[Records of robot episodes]
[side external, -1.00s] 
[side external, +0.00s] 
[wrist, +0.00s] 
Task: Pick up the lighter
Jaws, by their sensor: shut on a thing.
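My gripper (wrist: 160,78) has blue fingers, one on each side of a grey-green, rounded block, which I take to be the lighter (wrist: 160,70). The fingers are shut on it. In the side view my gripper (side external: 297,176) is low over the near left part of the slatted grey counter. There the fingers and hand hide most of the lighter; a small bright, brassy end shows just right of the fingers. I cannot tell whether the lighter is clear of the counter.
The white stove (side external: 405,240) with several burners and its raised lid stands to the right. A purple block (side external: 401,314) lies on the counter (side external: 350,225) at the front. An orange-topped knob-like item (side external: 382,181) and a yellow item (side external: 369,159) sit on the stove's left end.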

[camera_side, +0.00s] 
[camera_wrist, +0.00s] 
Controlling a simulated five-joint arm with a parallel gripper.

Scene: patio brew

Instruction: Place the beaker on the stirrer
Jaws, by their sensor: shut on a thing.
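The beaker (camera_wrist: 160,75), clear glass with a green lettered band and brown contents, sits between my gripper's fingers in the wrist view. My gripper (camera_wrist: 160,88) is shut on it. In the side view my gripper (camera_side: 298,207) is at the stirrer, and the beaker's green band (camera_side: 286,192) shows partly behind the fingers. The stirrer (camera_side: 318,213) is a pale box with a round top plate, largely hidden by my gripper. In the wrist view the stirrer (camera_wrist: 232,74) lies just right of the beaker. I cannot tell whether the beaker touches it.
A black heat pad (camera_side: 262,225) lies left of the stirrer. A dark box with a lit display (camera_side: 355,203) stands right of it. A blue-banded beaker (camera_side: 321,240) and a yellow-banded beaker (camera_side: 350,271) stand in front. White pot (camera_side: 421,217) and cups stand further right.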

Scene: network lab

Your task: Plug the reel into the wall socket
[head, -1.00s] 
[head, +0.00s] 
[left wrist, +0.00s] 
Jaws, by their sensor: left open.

**What is required**
The entries above must be returned exactly.

**Solution to the problem**
[side external, -1.00s] 
[side external, +0.00s] 
[wrist, +0.00s] 
Task: Pick up the lighter
Jaws, by their sensor: shut on a thing.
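My gripper (wrist: 160,78) has blue fingers, one on each side of a grey-green, rounded block, which I take to be the lighter (wrist: 160,70). The fingers are shut on it. In the side view my gripper (side external: 297,176) is low over the near left part of the slatted grey counter. There the fingers and hand hide most of the lighter; a small bright, brassy end shows just right of the fingers. I cannot tell whether the lighter is clear of the counter.
The white stove (side external: 405,240) with several burners and its raised lid stands to the right. A purple block (side external: 401,314) lies on the counter (side external: 350,225) at the front. An orange-topped knob-like item (side external: 382,181) and a yellow item (side external: 369,159) sit on the stove's left end.

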[camera_side, +0.00s] 
[camera_wrist, +0.00s] 
Controlling a simulated five-joint arm with a parallel gripper.

Scene: patio brew

Instruction: Place the beaker on the stirrer
Jaws, by their sensor: shut on a thing.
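The beaker (camera_wrist: 160,75), clear glass with a green lettered band and brown contents, sits between my gripper's fingers in the wrist view. My gripper (camera_wrist: 160,88) is shut on it. In the side view my gripper (camera_side: 298,207) is at the stirrer, and the beaker's green band (camera_side: 286,192) shows partly behind the fingers. The stirrer (camera_side: 318,213) is a pale box with a round top plate, largely hidden by my gripper. In the wrist view the stirrer (camera_wrist: 232,74) lies just right of the beaker. I cannot tell whether the beaker touches it.
A black heat pad (camera_side: 262,225) lies left of the stirrer. A dark box with a lit display (camera_side: 355,203) stands right of it. A blue-banded beaker (camera_side: 321,240) and a yellow-banded beaker (camera_side: 350,271) stand in front. White pot (camera_side: 421,217) and cups stand further right.

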Scene: network lab

Your task: Plug the reel into the wall socket
[head, -1.00s] 
[head, +0.00s] 
[left wrist, +0.00s] 
Jaws, by their sensor: left open.

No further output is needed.